Friday, December 14, 2007

YouTube analysis: "You get away from here!"

This is one of the most animated live-action clips I've ever seen. The timing is simply perfect!

A few things I've noticed:

  1. Much of the charm here comes from the contrast between the busy, wild 7 seconds of the beginning, and the remaining 5 seconds of quiet aftermath.
  2. The dog detaches and leaves not at once, but gradually. It reminds me that the principle of arcs is much broader than we usually give it credit for: things tend to change direction over time, not in a single moment.
  3. Another gradient is his posture. He's hunched down for the first 6 seconds or so, then straightens in three beats:
    00:06 - slightly straighter, the dog is further now
    00:07 - almost fully upright, but his back is still arched forward - he's still inside the situation
    00:10 - fully upright, spine arch reversed, he's out of the situation.
  4. His arm up when he says "you go" is clearly an act of pride and victory.
  5. For the first 10 seconds, the only thing in the world is that dog. This we see through change: when he feels the crisis to be over, he looks at the photographer - the rest of the world is relevant again
I'm sure there's more - feel free add your own observations.

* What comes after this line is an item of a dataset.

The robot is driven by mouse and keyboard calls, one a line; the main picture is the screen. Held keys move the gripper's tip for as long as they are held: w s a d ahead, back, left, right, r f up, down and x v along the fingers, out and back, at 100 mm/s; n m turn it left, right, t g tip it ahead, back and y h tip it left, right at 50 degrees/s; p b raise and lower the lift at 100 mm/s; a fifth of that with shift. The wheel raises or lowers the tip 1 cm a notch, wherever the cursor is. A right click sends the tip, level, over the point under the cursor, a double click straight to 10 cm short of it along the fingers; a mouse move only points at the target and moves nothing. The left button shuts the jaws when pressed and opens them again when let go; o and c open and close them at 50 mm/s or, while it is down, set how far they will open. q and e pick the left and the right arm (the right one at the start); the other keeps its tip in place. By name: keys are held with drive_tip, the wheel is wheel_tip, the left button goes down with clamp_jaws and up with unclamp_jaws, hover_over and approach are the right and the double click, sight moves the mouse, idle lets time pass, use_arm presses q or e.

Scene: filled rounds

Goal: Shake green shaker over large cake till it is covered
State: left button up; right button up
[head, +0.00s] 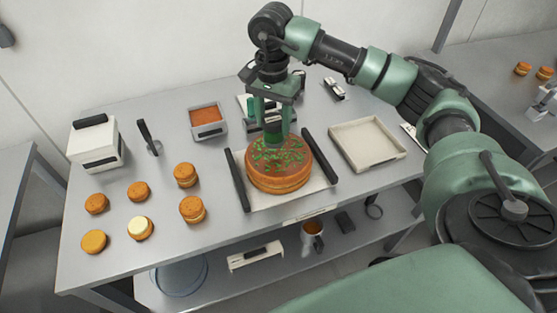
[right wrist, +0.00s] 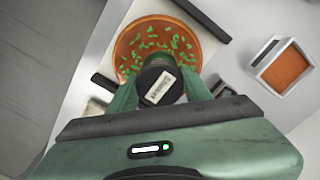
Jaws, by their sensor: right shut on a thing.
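The large cake (head: 277,183) is round and brown and sits on a light board with dark handles near the middle of the table. Green bits lie scattered over much of its top, with brown showing between them; it also shows in the right wrist view (right wrist: 128,52). My right gripper (head: 272,128) is shut on the green shaker (head: 273,134) and holds it over the back part of the cake. In the right wrist view the shaker (right wrist: 160,82) shows its dark end with a pale label, between the fingers (right wrist: 158,90). My left gripper is not in view.
Several small cakes (head: 185,175) stand at the left of the table, one with a pale top. A tray of orange-brown filling (head: 206,118), a white box (head: 97,145) and an empty pale tray (head: 367,142) stand around. A mug (head: 312,228) is on the lower shelf.

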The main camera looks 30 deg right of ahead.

Kudos for Shuki Gamliel, who sent me the link.


Eric said...

Wow, great observations! :)

This feels quite minor compared to the analysis of the mini-story in the video, but I just love the dialogue. There's something almost poeticly arranged about it:

You get away-[rrghhhh]!!
You, get away from here.
You, get away from here.
You, get away from here.
You, go!"

I could very easily see that printed up on a lyric sheet for some brutal-and-angsty type of song.

Doron Meir said...

Great Scott, you're right :-) there's a rhythm there that really works. Thanks Eric!

Liron Topaz said...

Wow, such a nice catch Doron, and Shuki. This reminds me of the wonderful 1960s-1970s Disney's animations. Such as the Aristocats. Everything seems to be choreographed so well. And to see that in home video live action is really rare.